In 2001, comedian Will Ferrell participated in the popular sketch “Weekend Update” on Saturday Night Live as a silly, but brilliantly constructed character named Jacob Silj. Whether you like Ferrell’s style or not (how could you not, by the way?), there is something inherently hilarious about his characterization of this “State Department Official.” Silj (Ferrell) suffers from “voice immodulation” which makes it impossible for him to control the volume or pitch of his voice.
In effect, he screams in monotone. The magic of the comedy is the consistently cringe-worthy way that Silj talks, which is so terribly awkward that it makes viewers roar with laughter. Furthermore, the way that Ferrell talks about serious geopolitical conflicts around the world in this voice makes the comedic aspect of the sketch irresistibly funny.
The point of the story is simple: the character is funny because his tone of voice is horribly wrong for the seriousness of the message he is trying to articulate. His tone undermines what he is trying to communicate.
You probably don’t preach the way that Jacob Silj communicates, but have you ever considered that your tone can change the way the message is heard while you preach? Our tone of voice is one of the first ways that we are perceived by our listeners, so it is critical that we, as preachers, are self-aware of the message we are sending with the way we speak.

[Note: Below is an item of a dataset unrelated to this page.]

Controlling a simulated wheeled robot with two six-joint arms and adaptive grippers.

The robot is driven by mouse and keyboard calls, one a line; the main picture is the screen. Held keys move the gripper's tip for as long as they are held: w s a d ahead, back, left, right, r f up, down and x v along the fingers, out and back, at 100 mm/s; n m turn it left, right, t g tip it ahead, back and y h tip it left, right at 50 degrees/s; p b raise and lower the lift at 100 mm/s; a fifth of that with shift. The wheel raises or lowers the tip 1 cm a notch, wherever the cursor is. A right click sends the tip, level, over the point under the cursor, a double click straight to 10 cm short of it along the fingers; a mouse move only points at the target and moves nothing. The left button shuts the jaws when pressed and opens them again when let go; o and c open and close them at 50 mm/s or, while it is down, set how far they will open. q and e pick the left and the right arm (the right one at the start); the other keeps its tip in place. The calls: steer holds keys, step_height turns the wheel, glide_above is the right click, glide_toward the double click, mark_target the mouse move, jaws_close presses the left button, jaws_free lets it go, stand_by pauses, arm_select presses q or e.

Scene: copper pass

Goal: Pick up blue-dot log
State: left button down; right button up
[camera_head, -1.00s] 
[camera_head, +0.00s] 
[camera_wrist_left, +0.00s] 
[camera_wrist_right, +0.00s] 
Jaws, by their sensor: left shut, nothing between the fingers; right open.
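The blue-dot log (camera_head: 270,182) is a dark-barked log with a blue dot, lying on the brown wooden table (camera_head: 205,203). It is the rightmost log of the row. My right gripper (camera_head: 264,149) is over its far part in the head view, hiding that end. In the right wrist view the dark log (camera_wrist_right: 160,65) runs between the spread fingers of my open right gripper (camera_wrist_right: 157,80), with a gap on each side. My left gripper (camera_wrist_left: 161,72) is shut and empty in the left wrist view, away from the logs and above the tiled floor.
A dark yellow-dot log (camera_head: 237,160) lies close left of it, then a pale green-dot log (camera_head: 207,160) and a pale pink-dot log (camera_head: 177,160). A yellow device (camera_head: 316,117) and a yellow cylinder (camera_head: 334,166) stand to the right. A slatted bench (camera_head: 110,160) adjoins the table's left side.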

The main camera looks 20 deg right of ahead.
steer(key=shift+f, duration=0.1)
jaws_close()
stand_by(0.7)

For example, in your ministry there are certainly times where you change your tone of voice because it would be wildly inappropriate to approach certain topics, situations, or issues with the wrong tone. Think practically: how would you approach the pulpit during a funeral versus a wedding?
In Greek philosophy, Aristotle noted the importance of tone of voice in establishing ethos, or credibility of the speaker, as one of the 3 fundamental building blocks of a good speech. If your tone sounds like you do not believe the content you preach, you lose credibility. If your tone always reveals to your listeners that they frustrate you, they will feel you do not love them and will not listen to you.

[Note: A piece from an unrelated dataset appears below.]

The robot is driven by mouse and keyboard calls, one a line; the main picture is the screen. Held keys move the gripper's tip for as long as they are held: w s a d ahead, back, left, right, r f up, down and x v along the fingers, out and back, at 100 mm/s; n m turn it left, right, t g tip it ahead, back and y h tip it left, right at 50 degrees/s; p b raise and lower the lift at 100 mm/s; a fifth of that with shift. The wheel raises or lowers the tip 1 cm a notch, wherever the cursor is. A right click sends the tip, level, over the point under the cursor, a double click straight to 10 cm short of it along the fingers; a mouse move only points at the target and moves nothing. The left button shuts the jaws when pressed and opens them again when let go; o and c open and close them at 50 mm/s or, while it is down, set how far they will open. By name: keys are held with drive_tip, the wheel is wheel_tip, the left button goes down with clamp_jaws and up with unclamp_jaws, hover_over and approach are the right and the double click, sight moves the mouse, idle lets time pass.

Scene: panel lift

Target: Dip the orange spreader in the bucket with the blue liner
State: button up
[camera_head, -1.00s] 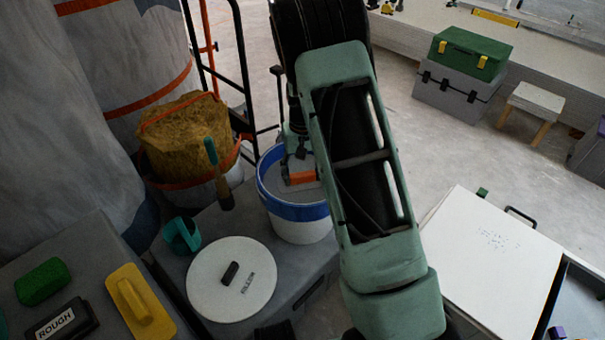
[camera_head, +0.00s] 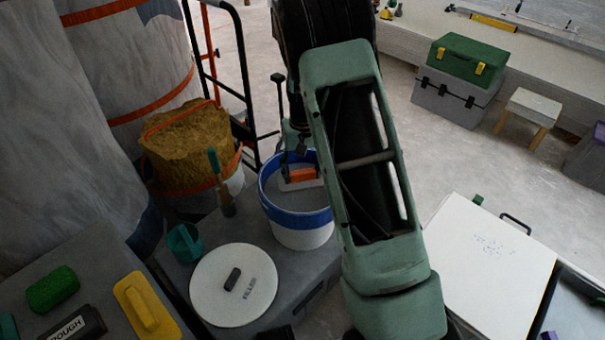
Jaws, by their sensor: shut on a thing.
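The bucket with the blue liner (camera_head: 303,219) is white with a blue band at its rim and stands on a grey surface left of my green arm. Grey material shows inside it. The orange spreader (camera_head: 301,175) is at the bucket's mouth, toward its far side, with a pale edge below the orange part. My gripper (camera_head: 299,152) is above the spreader and shut on it, partly hidden by my arm. I cannot tell whether the spreader's lower edge touches the grey material.
A white round lid (camera_head: 234,300), a teal cup (camera_head: 185,243) and a brush (camera_head: 221,185) are near the bucket. A second bucket (camera_head: 236,184) with a brown sack (camera_head: 186,146) stands behind left. A white panel (camera_head: 490,255) lies to the right.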

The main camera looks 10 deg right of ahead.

In light of Aristotle’s emphasis on tone, we should give it great consideration as we think about how to preach certain texts or topics. Even the Apostle Paul knew the importance that tone of voice played in articulation. In his letter to the Galatians (Galatians 4:20), Paul expresses his frustration in not being able to share his tone with the readers because he knows that his tone could convey a much greater clarity of emotion as he writes. In the passage, Paul is certain that his confusion with the Galatians would become clear through his tone. If Paul is concerned with his tone as he writes, shouldn’t we consider it as we speak?
Tone is a critical part of your preaching. It is paramount to think deeply about how your tone conveys your message in each segment of your sermon, whether it is propositional teaching, illustration, handling Biblical texts, or anything in between.
With all the time you put in to your sermon prep, the last thing you want is to fall flat on your listeners because you fell monotone during the most important point of the sermon. As Tim Keller writes: “People get used to the same tone or tenor of voice. It is far more effective when a speaker can move from sweetness and sunshine to clouds and thunder! Let the biblical text control you, not your temperament. Learn to communicate ‘loud’ truth as loud; ‘hard’ truth as hard; ‘sweet’ truth as sweet.”
Maybe more simply put: don’t be like Jacob Silj.